Robot tool calls:

((

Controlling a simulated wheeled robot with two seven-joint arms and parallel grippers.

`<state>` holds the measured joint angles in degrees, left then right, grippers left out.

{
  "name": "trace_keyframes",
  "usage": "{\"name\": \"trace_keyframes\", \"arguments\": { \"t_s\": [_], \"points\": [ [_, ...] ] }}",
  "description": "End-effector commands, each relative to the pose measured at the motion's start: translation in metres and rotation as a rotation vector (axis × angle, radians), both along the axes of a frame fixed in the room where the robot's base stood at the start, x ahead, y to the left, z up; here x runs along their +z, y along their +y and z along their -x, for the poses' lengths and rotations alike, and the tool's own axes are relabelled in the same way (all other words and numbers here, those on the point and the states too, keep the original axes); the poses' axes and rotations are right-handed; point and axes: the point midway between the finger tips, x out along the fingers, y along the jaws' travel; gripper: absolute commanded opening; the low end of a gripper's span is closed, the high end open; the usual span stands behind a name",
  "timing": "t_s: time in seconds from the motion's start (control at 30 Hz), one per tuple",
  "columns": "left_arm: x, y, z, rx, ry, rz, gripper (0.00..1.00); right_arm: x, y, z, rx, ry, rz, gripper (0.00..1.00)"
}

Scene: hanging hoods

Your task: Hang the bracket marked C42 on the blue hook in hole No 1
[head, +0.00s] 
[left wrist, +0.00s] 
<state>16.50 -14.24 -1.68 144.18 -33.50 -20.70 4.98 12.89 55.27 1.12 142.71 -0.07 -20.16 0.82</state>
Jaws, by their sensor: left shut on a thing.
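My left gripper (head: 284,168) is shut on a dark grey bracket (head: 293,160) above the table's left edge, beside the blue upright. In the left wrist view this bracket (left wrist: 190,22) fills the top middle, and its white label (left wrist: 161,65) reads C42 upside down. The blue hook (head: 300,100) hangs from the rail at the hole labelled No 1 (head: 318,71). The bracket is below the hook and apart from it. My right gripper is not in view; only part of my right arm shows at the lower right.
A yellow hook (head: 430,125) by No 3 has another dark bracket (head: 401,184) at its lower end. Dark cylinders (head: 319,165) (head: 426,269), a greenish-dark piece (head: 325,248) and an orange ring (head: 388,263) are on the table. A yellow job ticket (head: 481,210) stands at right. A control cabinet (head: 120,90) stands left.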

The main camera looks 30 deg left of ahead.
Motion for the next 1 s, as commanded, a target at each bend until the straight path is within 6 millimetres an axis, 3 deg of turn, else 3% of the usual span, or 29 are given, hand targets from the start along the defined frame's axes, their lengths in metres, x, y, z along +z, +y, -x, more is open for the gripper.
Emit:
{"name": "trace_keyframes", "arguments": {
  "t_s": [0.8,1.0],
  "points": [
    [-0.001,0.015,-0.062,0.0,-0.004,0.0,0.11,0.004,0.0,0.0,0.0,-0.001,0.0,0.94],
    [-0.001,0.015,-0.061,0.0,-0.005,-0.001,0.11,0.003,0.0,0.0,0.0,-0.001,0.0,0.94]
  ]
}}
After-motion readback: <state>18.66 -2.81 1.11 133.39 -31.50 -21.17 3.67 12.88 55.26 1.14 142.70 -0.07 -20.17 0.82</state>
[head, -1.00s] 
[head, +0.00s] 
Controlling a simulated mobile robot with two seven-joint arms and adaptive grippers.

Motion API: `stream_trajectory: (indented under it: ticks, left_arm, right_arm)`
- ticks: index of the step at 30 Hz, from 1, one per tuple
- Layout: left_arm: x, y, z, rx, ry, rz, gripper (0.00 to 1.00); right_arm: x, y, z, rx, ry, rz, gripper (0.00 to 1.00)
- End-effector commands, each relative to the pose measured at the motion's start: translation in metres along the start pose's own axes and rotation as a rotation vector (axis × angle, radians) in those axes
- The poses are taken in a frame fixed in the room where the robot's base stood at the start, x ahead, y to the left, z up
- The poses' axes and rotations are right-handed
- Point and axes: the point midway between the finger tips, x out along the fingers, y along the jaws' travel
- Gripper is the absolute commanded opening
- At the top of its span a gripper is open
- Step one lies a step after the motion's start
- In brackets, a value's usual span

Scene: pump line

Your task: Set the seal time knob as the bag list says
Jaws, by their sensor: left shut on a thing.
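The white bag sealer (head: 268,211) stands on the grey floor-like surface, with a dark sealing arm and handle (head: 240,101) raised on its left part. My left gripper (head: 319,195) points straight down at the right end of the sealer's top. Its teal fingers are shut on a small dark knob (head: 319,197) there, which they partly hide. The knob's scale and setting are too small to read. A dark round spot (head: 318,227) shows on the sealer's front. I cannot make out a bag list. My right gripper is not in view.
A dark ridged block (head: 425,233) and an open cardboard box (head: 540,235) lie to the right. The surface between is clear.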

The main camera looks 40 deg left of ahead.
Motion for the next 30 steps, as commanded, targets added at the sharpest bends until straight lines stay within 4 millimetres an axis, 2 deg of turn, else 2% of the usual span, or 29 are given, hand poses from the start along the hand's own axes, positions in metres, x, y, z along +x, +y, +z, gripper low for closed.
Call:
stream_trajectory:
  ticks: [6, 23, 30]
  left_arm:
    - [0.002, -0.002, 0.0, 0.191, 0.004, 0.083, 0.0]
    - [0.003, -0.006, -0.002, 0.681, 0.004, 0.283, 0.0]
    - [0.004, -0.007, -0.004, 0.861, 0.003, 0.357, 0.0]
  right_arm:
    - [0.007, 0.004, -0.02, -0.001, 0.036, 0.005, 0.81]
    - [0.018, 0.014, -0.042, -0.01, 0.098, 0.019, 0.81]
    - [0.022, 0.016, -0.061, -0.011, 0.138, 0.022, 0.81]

))
((

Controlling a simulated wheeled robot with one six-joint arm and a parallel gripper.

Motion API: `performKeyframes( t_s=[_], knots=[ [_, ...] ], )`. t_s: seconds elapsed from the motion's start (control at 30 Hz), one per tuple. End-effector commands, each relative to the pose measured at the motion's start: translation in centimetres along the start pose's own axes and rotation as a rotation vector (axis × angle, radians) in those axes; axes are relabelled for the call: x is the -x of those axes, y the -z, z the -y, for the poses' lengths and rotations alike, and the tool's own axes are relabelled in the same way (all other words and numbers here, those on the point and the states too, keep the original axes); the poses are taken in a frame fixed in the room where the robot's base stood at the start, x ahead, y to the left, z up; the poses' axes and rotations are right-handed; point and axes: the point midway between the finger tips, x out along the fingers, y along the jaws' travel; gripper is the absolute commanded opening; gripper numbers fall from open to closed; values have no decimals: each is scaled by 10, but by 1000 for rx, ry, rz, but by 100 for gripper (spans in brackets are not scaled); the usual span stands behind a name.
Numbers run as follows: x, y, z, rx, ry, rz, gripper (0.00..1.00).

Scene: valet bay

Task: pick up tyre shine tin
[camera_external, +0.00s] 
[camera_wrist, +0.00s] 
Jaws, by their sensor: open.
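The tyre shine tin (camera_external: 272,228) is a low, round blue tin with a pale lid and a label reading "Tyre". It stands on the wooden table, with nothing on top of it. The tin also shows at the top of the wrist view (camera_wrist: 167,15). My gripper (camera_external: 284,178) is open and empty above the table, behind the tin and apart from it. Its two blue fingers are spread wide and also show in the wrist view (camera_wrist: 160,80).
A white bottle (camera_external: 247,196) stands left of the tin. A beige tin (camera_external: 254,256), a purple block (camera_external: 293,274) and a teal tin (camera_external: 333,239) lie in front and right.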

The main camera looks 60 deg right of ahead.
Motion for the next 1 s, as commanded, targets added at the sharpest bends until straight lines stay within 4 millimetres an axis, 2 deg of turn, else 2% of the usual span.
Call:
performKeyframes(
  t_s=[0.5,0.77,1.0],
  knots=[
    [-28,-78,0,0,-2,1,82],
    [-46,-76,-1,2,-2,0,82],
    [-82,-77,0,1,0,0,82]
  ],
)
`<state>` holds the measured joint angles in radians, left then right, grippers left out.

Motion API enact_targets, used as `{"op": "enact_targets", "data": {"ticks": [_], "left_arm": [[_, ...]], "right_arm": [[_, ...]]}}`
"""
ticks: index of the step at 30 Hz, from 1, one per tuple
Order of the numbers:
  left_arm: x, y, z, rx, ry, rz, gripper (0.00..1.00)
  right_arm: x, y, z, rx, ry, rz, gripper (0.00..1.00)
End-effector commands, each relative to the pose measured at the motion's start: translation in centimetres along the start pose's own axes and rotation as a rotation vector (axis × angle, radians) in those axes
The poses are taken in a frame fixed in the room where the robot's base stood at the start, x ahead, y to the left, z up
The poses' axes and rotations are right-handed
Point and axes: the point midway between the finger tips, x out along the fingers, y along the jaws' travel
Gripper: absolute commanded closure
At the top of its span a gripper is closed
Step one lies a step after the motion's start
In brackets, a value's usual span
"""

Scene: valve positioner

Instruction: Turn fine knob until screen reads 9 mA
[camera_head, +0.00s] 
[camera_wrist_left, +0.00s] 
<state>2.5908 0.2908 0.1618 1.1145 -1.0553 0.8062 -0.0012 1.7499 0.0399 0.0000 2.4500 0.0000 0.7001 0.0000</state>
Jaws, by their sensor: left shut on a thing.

))

§ Description of the task
Emit only the lines from the one containing "Controlling a simulated wheeled robot with two" through the one containing "<state>16.50 -14.24 -1.68", copied exactly.

§ Answer to this exercise
Controlling a simulated wheeled robot with two seven-joint arms and parallel grippers.

`<state>` holds the measured joint angles in degrees, left then right, grippers left out.

{
  "name": "trace_keyframes",
  "usage": "{\"name\": \"trace_keyframes\", \"arguments\": { \"t_s\": [_], \"points\": [ [_, ...] ] }}",
  "description": "End-effector commands, each relative to the pose measured at the motion's start: translation in metres and rotation as a rotation vector (axis × angle, radians), both along the axes of a frame fixed in the room where the robot's base stood at the start, x ahead, y to the left, z up; here x runs along their +z, y along their +y and z along their -x, for the poses' lengths and rotations alike, and the tool's own axes are relabelled in the same way (all other words and numbers here, those on the point and the states too, keep the original axes); the poses' axes and rotations are right-handed; point and axes: the point midway between the finger tips, x out along the fingers, y along the jaws' travel; gripper: absolute commanded opening; the low end of a gripper's span is closed, the high end open; the usual span stands behind a name",
  "timing": "t_s: time in seconds from the motion's start (control at 30 Hz), one per tuple",
  "columns": "left_arm: x, y, z, rx, ry, rz, gripper (0.00..1.00); right_arm: x, y, z, rx, ry, rz, gripper (0.00..1.00)"
}

Scene: hanging hoods

Your task: Hang the bracket marked C42 on the blue hook in hole No 1
[head, +0.00s] 
[left wrist, +0.00s] 
<state>16.50 -14.24 -1.68 144.18 -33.50 -20.70 4.98 12.89 55.27 1.12 142.71 -0.07 -20.16 0.82</state>

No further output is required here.